True, he has set himself against terrorism and state-sponsored attacks on Jammu & Kashmir civilian targets. But he obviously can't rid himself of his obsession with Kashmir which, he says, "runs in our blood". If that is so, it is time he gets a different kind of blood transfusion so that the blood is, once and for all, rid of Kashmir, and is free of it. To claim that Kashmir runs in his blood is over-dramatisation. Perhaps it is intended to balance his anti-terrorism stance and to make his Kashmir-obsessed army commanders to feel more at peace.

If that statement was made by exiled Kashmir Pandits, or the community of Saraswats who claim Kashmir as their homeland, it would make sense. But for Musharraf, a Delhi-born Pakistani to make such a statement is, to say the least, ridiculous. Neither Musharraf nor the Punjabi-dominated Pakistan Army, nor any Pakistani whether from Baluchistan, Sind or the Northwest Frontier Province can make such a ridiculous claim. And the sooner Musharraf bids farewell to Kashmir, the better it would be for prospects of peace and prosperity in south Asia. Just as ridiculous is Musharraf's insistence that he would never "budge an inch" from his "principled stand on Kashmir". There is no principle involved in his stand. He has no locus standi in matters relating to Kashmir.

Pakistan never had it and Musharraf should not fool himself in this regard. He would be wise to read and re- read the recently declassified British documents from the period 1947 to 1965 which clearly show how Britain willfully connived at the Pakistan strategy of seizing Kashmir, beginning with the so-called tribal invasion of the state. But for the extremely partisan role of the "rogue" Minister for Commonwealth Relations, Philip Noel-Baker, Kashmir would not have become a problem today.

It was Baker, according to the documents, who masterminded the perpetuation of Kashmir as a dispute in the United Nations, not just in clear violation of the Indian Independence Act passed in the British Parliament, but pathetically enough, also in defiance of his own Prime Minister, Clement Attlee and his cabinet colleagues. And it is important to note that in 1947 even the United States questioned the tribal attack - backed, of course, by the Pakistan Army - on Jammu & Kashmir. All that is now attributed to the compulsions of the Cold War but what Musharraf should realise and remember is that no 'principle' was involved in that treachery and thrusting a knife in India's back.

In 1947-48 Britain deliberately chose to ignore the implications of the clandestine war launched by Pakistan, that was increasingly to lead to the latter's full-scale attack on Jammu & Kashmir. But now, if we interpret Musharraf's address aright, that should be a thing of the past. But Musharraf must first establish his credibility. And to do so, he must leave Jammu & Kashmir alone. He just has no business trying to give so-called 'freedom- fighters' in Jammu & Kashmir "political and moral support".

If he expects India to concede him that right, he must also concede to India its right to give "political and moral support" to the mujahideens in Sind who want to secede.
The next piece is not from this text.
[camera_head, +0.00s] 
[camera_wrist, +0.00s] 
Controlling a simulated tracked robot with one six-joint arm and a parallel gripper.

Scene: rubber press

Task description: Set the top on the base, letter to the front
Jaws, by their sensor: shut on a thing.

If Kashmir is in Musharraf's blood, Sind is even more so in L. K. Advani's blood; at least Advani, like thousands of Hindu Sindhis who have settled in India, can legitimately claim that Sind is in their blood.

The truth of the matter is that the Jammu & Kashmir "dispute" was artificially created by the British and was later supported by the United States for their own Cold War purposes. That doesn't give it any legitimacy. Musharraf would be wise to leave Jammu & Kashmir strictly alone and mind his own business in restructuring Pakistan polity to rise to the times.

As Musharraf himself admitted in his address, his country is in a pathetic state, its economy ruined, its people in sad disarray. That situation is crying loud to be straightened out. His immediate attention should he to focus on the economic development of his country. In any event India does not expect him to turn over a new leaf in the matter of Jammu & Kashmir overnight. St. Paul may have seen the light on the road to Damascus but no one expects Musharraf to wear a halo round his head in the immediate future. If he has to say some strong words regarding Kashmir, he is welcome to do so, as long as he does not expect us to take him seriously.

Jammu & Kashmir is not his business and if he is wise, he would leave well alone. There is nothing for him to discuss about the future of Kashmir with the Indian Prime Minister; there is nothing, in fact, "to negotiate". The state legally, morally and in every other way, belongs to India and is part and parcel of it. If there are differences between the Centre and the state, these things can be quietly worked out without outside interference.

That is why India has consistently refused to have outside mediation. Accepting such mediation is contradicting India's "principled stand" - that is a phrase one can legitimately borrow from Musharraf - that Jammu & Kashmir's future is not negotiable. All that is really left to be done is for Pakistan to vacate its aggression and let the territory it now occupies revert to Indian jurisdiction. That would be a wise and correct step to take. It would restore happy relations between India and Pakistan and enable both countries to make fast industrial and economic progress.

Successive governments in Islamabad had fooled themselves into believing that force can dictate terms to India. By now, one hopes, wisdom has dawned on Pakistan's rulers. Musharraf would be even wiser to hold general elections in his country and let a democratically-elected government take over the reins of power. He could then happily retire - and perhaps India would be generous enough to rebuild his old home in Old Delhi for him to live in style. That, indeed, would be a fitting end to fifty years of angst-ridden relationship between India and Pakistan. How about it, General?